Dataset content.
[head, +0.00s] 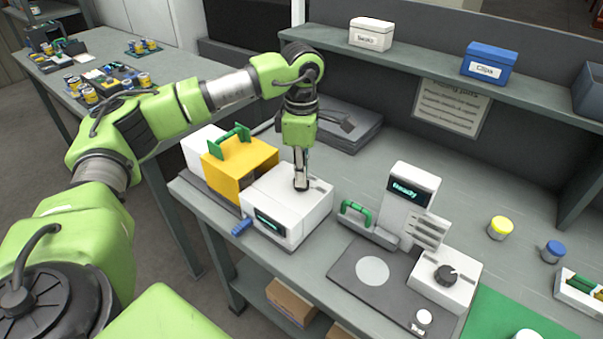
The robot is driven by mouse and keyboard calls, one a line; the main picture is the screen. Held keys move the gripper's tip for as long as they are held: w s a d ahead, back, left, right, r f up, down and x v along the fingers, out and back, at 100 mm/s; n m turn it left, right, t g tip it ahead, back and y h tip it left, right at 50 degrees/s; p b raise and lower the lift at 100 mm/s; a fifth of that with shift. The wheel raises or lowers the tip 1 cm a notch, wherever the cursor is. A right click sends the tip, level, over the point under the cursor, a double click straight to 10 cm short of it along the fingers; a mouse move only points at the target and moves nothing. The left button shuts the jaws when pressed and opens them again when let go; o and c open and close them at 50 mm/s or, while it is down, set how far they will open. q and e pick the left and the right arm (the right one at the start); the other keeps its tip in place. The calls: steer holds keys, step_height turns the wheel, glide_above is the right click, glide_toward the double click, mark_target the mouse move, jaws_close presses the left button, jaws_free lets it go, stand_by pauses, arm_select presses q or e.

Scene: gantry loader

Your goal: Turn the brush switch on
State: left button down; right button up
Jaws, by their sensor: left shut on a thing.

Short exercise.
Quote exactly the line containing "Scene: gantry loader" and every later line through the end of the listing, and no other lines.

Solution to the exercise.
Scene: gantry loader

Your goal: Turn the brush switch on
State: left button down; right button up
Jaws, by their sensor: left shut on a thing.

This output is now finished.